James Somers thinks you should switch to the Websters 1913 dictionary, and he cites John McPhee’s composition method of looking up synonyms for problematic words as the key to his peerless prose style. Somers makes a great case for the romance of historical dictionaries, but for my money (literally — I spent a fortune on this one), the hands-down best reference for synonyms and historical language reference is the Historical Thesaurus of the Oxford English Dictionary, whose magnificence cannot be overstated.

It makes sense: there was, and is, something remarkable about his 1828 dictionary, and the editions that followed in its line (the New and Revised 1847, the Unabridged 1864, the International 1890 and 1900, the New International 1909, the 1913, etc.). You can see why it became cliché to start a speech with “Webster’s defines X as…”: with his dictionary the definition that followed was actually likely to lend gravitas to your remarks, to sound so good, in fact, that it’d beat anything you could come up with on your own.

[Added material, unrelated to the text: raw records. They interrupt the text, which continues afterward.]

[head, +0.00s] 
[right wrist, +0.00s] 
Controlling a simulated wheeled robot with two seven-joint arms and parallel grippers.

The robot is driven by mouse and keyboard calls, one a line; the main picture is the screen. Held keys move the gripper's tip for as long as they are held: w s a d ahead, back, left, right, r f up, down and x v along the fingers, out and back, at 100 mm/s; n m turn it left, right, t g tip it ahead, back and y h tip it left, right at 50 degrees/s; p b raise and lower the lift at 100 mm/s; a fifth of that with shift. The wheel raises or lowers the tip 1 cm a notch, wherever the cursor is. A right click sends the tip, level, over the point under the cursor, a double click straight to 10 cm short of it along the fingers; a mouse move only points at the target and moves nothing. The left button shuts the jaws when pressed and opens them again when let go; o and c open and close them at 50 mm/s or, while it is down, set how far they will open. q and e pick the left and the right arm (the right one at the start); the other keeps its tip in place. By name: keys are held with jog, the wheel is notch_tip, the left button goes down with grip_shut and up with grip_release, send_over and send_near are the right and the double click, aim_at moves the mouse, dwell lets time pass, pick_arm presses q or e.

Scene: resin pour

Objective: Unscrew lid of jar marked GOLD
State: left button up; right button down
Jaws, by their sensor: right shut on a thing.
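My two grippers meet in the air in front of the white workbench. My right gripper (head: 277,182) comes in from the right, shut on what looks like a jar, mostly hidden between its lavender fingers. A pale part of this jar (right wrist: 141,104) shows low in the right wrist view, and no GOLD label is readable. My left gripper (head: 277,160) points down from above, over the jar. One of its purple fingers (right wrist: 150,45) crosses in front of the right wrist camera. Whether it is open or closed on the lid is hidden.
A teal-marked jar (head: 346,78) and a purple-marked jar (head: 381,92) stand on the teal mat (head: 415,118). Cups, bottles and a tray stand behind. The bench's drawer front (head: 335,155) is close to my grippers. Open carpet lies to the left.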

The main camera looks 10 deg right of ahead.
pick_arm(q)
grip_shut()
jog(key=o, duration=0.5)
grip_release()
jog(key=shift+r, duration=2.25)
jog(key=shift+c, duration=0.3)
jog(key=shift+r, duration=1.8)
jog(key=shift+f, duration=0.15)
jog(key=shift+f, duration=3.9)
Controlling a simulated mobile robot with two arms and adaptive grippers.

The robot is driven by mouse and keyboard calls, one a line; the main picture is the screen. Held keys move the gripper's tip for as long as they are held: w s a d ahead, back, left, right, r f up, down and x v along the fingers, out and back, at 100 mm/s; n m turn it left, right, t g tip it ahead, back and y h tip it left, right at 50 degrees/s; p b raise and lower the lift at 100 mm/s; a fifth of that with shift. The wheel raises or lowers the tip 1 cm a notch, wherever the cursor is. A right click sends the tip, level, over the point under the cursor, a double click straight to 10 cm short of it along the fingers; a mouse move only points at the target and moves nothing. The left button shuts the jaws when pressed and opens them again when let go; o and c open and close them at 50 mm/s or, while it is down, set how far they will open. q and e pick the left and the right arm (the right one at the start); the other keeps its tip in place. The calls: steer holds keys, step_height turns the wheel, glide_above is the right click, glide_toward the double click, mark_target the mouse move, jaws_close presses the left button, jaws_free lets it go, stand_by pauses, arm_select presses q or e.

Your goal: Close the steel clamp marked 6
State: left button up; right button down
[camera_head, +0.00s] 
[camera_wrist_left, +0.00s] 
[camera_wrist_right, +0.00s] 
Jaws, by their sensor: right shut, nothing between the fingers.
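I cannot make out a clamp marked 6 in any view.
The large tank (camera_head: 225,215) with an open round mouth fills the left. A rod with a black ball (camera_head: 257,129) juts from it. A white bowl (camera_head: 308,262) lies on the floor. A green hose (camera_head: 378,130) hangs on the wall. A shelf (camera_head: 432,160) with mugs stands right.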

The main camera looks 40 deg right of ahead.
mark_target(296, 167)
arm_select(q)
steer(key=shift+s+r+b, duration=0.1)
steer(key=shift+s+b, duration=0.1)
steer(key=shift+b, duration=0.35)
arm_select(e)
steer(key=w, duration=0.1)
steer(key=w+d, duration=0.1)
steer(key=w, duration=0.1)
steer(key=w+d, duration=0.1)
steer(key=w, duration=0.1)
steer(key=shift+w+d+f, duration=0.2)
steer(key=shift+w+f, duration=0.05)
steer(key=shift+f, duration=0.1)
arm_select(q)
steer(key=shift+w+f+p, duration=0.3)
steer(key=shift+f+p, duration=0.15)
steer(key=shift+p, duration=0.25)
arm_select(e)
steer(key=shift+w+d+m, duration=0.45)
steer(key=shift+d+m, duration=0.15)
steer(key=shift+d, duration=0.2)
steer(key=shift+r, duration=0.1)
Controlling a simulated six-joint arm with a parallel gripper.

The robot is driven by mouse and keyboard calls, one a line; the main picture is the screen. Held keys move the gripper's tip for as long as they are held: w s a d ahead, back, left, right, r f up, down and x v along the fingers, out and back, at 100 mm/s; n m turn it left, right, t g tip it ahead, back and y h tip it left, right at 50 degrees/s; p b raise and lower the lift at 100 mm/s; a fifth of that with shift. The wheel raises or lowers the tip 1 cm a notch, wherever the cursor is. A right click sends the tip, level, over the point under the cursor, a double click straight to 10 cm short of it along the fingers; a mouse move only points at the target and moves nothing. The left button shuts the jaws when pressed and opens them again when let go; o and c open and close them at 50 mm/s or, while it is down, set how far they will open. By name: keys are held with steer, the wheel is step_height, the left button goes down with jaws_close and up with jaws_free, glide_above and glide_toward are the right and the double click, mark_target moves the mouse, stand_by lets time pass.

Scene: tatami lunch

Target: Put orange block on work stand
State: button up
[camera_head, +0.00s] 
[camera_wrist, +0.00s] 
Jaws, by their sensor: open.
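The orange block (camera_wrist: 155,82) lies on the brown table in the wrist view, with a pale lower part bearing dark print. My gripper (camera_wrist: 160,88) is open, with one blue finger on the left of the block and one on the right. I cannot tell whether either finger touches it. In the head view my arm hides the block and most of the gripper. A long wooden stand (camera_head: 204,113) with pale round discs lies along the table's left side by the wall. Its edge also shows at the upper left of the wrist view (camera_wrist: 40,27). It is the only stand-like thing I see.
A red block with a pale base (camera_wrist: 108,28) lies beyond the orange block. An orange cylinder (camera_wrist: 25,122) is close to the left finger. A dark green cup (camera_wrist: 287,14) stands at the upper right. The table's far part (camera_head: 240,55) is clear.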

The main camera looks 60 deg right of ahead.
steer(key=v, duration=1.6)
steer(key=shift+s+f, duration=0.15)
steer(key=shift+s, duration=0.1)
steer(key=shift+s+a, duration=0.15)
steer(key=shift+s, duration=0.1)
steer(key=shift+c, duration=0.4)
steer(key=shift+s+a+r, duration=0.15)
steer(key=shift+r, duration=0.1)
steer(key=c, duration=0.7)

Take a simple word, like “flash.” In all the dictionaries I’ve ever known, I would have never looked up that word. I’d’ve had no reason to — I already knew what it meant. But go look up “flash” in Webster’s (the edition I’m using is the 1913). The first thing you’ll notice is that the example sentences don’t sound like they came out of a DMV training manual (“the lights started flashing”) — they come from Milton and Shakespeare and Tennyson (“A thought flashed through me, which I clothed in act”).

You’ll find a sense of the word that is somehow more evocative than any you’ve seen. “2. To convey as by a flash… as, to flash a message along the wires; to flash conviction on the mind.” In the juxtaposition of those two examples — a message transmitted by wires; a feeling that comes suddenly to mind — is a beautiful analogy, worth dwelling on, and savoring. Listen to that phrase: “to flash conviction on the mind.” This is in a dictionary, for God’s sake.